Straight Talk on Rising Seas in a Warming World

Joshua K. Willis of NASA’s Jet Propulsion Laboratory is deeply involved in efforts to clarify oceanic ups and downs using space-based and deep-diving instruments. I frequently reach out to him when people tussle over the data and analysis pointing to rising seas in a human-heated world.

This arena remains dogged by durable uncertainty on time scales relevant to policy debates even as the long-term picture of centuries of rising seas is clear. One persistent issue is the dynamics of ice sheets. Another is persistent questions about how much heat the seas absorb. Not long ago I caught Willis for a brief Skype interview that explores some important recent studies and assertions:

I hope you will excuse the low resolution. I think the content makes it worth dealing with fuzziness and lag. Among other things, he speaks about the recent study that, using patterns in layered salt marsh sediment, found a sharp recent uptick in the rate of sea-level rise after 2,000 years of fairly stable conditions — a pattern Willis refers to as a “sea-level hockey stick” — an allusion to the suite of studies finding a similar pattern for global surface temperatures (albeit a hockey stick with a warped shaft).

He also talks about the limits of knowledge gleaned from research on past changes:

They’re just outside the accuracy in terms of time and height changes that we need to say something about the 100-year timescale. It’s still really a few thousand years it goes up by a few meters, a few thousand years it goes down by a few meters.

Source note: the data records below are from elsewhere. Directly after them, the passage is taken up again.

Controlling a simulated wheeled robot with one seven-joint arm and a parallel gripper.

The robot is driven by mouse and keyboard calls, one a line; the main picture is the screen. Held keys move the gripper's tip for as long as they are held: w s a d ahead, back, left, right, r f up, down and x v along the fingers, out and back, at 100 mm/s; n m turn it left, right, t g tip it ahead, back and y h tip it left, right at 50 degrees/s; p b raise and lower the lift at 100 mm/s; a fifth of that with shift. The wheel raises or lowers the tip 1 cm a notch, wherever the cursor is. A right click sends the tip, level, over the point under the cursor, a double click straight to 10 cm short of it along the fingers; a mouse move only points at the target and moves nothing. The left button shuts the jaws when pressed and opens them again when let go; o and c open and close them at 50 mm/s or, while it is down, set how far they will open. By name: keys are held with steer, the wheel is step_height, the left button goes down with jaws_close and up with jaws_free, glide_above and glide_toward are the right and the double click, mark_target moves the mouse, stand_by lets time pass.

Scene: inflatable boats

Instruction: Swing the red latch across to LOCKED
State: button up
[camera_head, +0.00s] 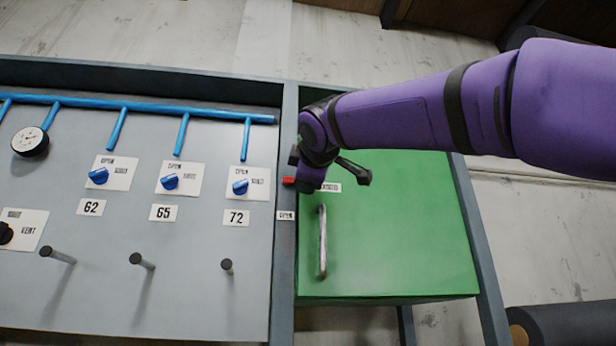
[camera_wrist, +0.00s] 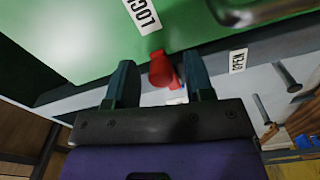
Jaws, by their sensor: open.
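The red latch (camera_wrist: 161,70) shows in the wrist view at the edge of the green door (camera_wrist: 90,40), between the two fingers of my gripper (camera_wrist: 160,66). The fingers are apart, one on each side of it, and I see no clear contact. In the head view only a small red part of the latch (camera_head: 289,180) shows left of my gripper, which hides the rest. The OPEN label (camera_wrist: 238,60) is on the grey frame, and also shows in the head view (camera_head: 286,215).
The green door (camera_head: 410,240) has a metal handle (camera_head: 322,240) just below my gripper. Left of it, a grey panel (camera_head: 190,280) carries blue pipes, several blue knobs (camera_head: 169,182), a gauge (camera_head: 30,142) and protruding pegs (camera_head: 141,261). The door's right side is clear.

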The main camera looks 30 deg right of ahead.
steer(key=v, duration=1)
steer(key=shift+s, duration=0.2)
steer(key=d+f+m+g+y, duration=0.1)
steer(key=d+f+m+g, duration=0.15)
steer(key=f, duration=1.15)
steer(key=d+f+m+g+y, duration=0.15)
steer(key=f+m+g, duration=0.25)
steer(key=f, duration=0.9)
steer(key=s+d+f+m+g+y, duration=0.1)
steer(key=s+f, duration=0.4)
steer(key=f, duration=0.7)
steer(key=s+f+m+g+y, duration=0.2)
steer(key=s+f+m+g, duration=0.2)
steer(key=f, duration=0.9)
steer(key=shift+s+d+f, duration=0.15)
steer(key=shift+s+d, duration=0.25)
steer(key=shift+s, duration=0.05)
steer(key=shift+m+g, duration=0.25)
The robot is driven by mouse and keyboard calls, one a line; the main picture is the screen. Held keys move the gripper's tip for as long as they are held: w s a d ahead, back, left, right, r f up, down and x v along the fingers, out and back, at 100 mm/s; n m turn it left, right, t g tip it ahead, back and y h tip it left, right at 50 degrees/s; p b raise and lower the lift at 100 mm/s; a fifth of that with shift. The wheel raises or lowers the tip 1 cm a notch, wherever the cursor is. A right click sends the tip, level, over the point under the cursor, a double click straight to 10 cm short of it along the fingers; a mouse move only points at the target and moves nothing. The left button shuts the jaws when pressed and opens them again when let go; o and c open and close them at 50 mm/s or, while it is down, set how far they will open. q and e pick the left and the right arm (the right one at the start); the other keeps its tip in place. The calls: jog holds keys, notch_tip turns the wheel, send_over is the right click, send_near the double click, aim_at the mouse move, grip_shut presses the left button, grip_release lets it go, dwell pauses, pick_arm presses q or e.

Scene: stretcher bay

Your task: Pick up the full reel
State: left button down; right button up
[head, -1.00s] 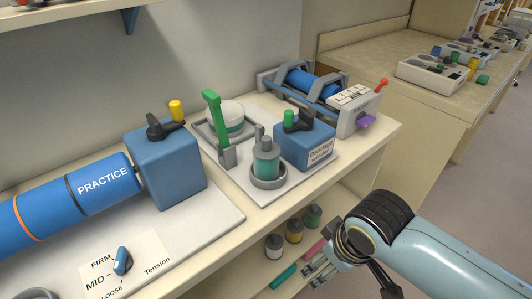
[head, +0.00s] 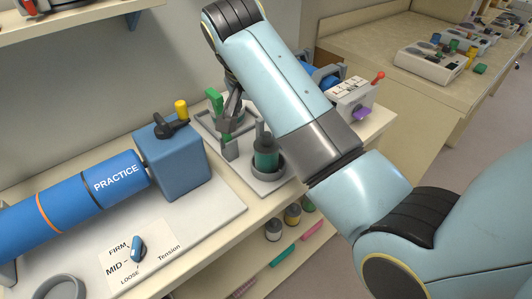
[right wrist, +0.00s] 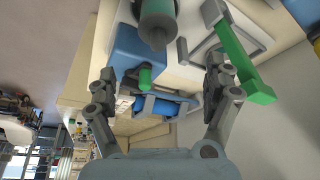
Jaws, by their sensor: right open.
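A teal-wound reel (head: 265,155) with grey ends stands upright in a grey ring holder (head: 268,177) on the white board. I take it for the full reel, but no label shows. In the right wrist view the teal reel (right wrist: 160,15) is at the top edge, beyond the fingers. My right gripper (head: 231,105) is over the back of the board beside the green lever, partly hidden by my arm. In the right wrist view my right gripper (right wrist: 160,68) is open and empty, apart from the reel. My left gripper is not in view.
The green lever (right wrist: 240,62) is close to one right finger. A blue box with a green knob (right wrist: 137,52) lies near the other finger. A blue practice cylinder (head: 85,190) is at left. Several small jars (head: 292,214) stand on the lower shelf.

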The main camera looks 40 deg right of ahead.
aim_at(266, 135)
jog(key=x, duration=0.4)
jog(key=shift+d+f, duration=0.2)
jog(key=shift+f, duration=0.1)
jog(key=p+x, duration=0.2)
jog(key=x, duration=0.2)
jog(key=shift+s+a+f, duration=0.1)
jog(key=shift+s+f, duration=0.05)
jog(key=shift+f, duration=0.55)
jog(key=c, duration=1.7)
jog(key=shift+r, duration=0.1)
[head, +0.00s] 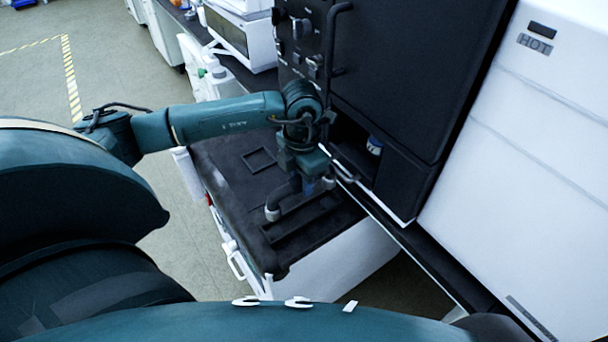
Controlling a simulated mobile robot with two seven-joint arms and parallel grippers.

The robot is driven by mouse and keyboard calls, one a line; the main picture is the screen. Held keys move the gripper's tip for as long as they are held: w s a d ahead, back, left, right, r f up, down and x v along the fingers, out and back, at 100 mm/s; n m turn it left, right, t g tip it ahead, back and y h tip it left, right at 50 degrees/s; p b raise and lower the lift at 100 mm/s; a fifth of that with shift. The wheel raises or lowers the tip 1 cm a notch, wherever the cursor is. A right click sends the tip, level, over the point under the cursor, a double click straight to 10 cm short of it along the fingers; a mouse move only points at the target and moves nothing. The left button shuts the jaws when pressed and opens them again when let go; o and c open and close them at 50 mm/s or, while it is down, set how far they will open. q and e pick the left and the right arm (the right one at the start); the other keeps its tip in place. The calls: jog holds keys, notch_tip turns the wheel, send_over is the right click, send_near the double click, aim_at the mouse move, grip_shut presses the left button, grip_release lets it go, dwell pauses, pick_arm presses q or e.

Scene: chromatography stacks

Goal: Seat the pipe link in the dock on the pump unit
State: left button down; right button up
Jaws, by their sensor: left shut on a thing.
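The pipe link (287,197) is a dark bent pipe with a pale grey end at the lower left. My left gripper (307,184) is shut on it from above, and the gripper and wrist hide part of the pipe. The pipe link is over the dark top of the pump unit (228,178), close to a long rectangular outline (300,222) that may be the dock. I cannot tell whether the link touches it or is just above it. My right gripper is not in view.
A tall black cabinet (405,75) stands right behind the pump unit, with a open niche holding a small white-and-blue container (375,145). A white cabinet marked HOT (540,120) is at right. A smaller square outline (259,160) on the unit's top is empty. Floor at left is clear.

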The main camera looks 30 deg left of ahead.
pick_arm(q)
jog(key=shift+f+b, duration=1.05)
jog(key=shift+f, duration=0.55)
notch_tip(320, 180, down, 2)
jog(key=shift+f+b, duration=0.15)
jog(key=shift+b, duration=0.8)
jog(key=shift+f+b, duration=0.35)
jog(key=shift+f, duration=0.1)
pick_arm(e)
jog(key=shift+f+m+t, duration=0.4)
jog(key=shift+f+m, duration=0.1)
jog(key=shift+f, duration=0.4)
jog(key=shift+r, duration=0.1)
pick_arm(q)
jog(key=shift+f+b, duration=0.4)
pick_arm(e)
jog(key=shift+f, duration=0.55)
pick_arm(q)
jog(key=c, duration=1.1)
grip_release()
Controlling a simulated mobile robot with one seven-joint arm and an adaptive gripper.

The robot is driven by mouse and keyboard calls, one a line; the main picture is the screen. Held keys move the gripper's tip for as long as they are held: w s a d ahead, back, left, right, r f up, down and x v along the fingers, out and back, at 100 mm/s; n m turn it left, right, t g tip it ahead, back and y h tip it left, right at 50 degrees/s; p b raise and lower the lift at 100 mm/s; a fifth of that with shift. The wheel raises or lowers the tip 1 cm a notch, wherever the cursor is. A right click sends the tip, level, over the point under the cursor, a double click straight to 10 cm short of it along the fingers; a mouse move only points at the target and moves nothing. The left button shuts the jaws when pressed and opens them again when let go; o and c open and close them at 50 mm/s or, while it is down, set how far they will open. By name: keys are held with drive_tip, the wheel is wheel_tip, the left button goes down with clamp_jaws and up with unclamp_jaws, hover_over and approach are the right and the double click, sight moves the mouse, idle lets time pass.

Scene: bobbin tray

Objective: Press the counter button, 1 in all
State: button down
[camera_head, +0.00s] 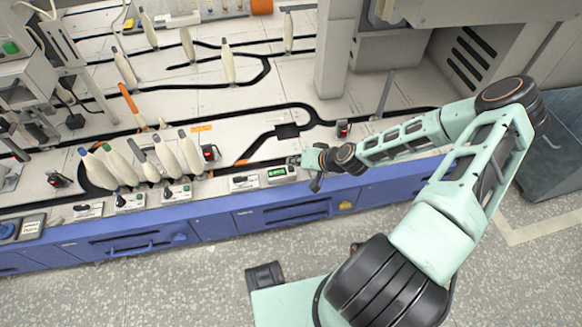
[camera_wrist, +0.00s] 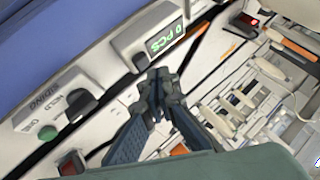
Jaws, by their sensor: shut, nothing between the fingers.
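The counter (camera_head: 281,174) is a small pale box with a lit green display, at the front edge of the bench. In the wrist view the counter (camera_wrist: 145,30) reads "0 PCS". A dark button (camera_wrist: 141,62) sits on the box beside the display, close to my fingertips. My gripper (camera_wrist: 158,80) is shut with nothing between its fingers, and its tips are just beside the button. I cannot tell whether they touch it. In the head view my gripper (camera_head: 298,160) is beside the counter's upper right corner.
Several pale bobbins (camera_head: 165,158) stand farther left. A small red-lit device (camera_head: 343,128) stands behind my wrist. Blue drawers (camera_head: 290,214) lie below the bench edge.

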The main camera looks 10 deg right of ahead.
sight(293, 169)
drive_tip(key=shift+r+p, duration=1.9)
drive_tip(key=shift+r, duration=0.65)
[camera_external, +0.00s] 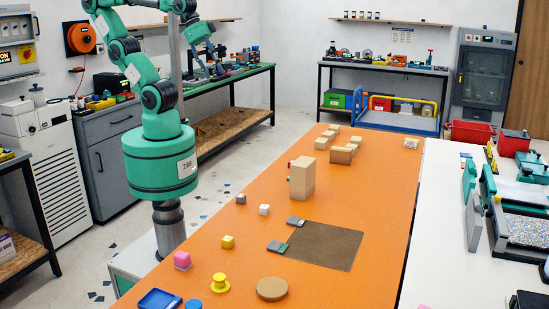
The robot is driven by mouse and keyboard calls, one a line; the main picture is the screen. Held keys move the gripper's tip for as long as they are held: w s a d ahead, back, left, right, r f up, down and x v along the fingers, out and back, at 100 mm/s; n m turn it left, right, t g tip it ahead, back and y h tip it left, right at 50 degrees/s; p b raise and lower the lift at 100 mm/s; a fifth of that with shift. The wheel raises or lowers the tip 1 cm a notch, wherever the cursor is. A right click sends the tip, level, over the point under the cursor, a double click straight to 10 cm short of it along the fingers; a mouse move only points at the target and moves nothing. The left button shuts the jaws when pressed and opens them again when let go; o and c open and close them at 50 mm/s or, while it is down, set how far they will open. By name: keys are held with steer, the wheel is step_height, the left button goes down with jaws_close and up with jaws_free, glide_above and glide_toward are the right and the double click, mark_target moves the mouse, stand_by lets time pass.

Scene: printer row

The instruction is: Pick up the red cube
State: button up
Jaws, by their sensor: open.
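A small red patch (290,164) shows at the left edge of a tall tan block (303,180) on the orange table (215,222). It may be the red cube, mostly hidden behind that block; its shape cannot be made out. My gripper (213,70) is small in the picture, at the end of my raised green arm, in front of the back workbench. It is open, with nothing seen in it. It appears high and well away from the red patch.
Several tan blocks (341,155) stand farther back. A brown mat (325,246) lies right of centre. The table's right side is clear.

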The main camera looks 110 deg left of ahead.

I noted how the overall rate in some studies, even on the scale of meters per millennium, “is not one of these uber-catastropes,” but that how much variation can occur within a century remains saddled with uncertainty, producing an “ugly mix of long-term certainty and short term murkiness.”

His response:

Right. Is it a step or a gentle easing into a world of new sea level? That’s the million–dollar question right now, or I guess trillion-dollar question.